As organizations migrate to all-digital solutions in areas like cloud, mobility, and Internet of Things (IoT), the strength of the network hosting these technologies will be more critical than ever. The traditional network engineering model of configuring one device at a time simply doesn’t scale to the growing needs of today’s network. Cisco's intent-based networks and software-defined networking solutions will enable your organization to meet the demands of network programmability and automation. The result will be greater network agility to support new applications while complying with increasing security needs.

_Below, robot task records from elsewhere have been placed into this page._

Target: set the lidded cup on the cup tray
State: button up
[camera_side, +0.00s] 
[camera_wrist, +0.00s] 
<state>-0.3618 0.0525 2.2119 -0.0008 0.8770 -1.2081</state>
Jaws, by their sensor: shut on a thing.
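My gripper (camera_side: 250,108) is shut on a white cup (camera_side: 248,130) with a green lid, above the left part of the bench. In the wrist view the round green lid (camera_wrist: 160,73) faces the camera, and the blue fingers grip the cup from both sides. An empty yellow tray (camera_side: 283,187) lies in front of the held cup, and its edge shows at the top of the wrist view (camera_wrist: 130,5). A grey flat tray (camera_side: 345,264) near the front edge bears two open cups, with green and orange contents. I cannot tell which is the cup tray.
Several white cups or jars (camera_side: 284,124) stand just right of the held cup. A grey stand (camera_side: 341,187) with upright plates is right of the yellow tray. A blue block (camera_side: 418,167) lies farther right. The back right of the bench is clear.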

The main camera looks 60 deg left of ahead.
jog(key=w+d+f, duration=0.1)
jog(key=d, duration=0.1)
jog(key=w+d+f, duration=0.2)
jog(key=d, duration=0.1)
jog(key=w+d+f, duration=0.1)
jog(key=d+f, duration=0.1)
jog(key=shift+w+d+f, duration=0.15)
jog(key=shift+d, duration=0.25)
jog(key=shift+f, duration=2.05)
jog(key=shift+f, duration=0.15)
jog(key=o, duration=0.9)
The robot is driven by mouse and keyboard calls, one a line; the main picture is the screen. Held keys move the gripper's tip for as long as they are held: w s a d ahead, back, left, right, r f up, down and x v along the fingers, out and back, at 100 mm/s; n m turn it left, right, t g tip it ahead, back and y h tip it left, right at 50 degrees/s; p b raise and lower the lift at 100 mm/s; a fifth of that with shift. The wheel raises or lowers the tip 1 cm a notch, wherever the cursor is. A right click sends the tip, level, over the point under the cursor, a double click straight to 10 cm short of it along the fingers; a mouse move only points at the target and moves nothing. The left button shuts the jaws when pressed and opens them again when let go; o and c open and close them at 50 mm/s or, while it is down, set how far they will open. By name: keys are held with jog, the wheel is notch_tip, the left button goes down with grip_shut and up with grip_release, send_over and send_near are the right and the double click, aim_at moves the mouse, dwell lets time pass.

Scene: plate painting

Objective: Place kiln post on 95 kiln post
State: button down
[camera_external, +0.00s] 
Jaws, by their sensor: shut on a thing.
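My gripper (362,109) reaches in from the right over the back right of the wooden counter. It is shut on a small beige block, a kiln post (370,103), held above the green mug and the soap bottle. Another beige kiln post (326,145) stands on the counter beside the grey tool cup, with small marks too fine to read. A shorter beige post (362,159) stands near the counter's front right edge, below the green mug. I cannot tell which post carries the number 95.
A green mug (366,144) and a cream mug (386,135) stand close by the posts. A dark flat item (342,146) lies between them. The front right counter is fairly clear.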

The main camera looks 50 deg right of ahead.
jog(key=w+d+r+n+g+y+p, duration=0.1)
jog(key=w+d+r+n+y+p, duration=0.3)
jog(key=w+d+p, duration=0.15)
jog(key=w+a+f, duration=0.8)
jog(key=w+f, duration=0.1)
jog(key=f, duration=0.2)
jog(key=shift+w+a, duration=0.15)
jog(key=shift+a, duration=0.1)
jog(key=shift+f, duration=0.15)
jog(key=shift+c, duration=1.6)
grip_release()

What is software-defined networking?
Software-defined networking (SDN) is a new approach to the network infrastructure and protocols that make networks more agile, add simplicity to the networking protocols and allow bandwidth to scale exceptionally high.
The defining characteristics of SDN are two types of protocols—underlay and overlay—that work together as a powerful team. Simply put, an underlay is a protocol that runs lower on the OSI model, typically right above Ethernet. An overlay is a protocol that runs higher in the OSI model, analogous to an application running on UDP.
The most popular overlay is Virtual Extensible Local Area Network (VXLAN). While a VXLAN extends a layer 2 network like a VLAN always has, VXLAN improves on a VLAN in several ways. First, the total number of VLANs is a 12 bit field or 4,096. The VXLAN standard allows for 24 bits, or 16,777,216 total VNIs. A VNI is called the VXLAN network identifier.
While VLANs stop at a router, VXLAN is a tunneling protocol that can go over routers, allowing VXLAN to extend a layer 2 subnet within or to another data center. VXLANs have no distance limitations and VXLANs never block a port like spanning tree does.
Another example of an overlay is Network Virtualization using Generic Routing Encapsulation (NVGRE). Like VXLAN, NVGRE is also a tunneling protocol.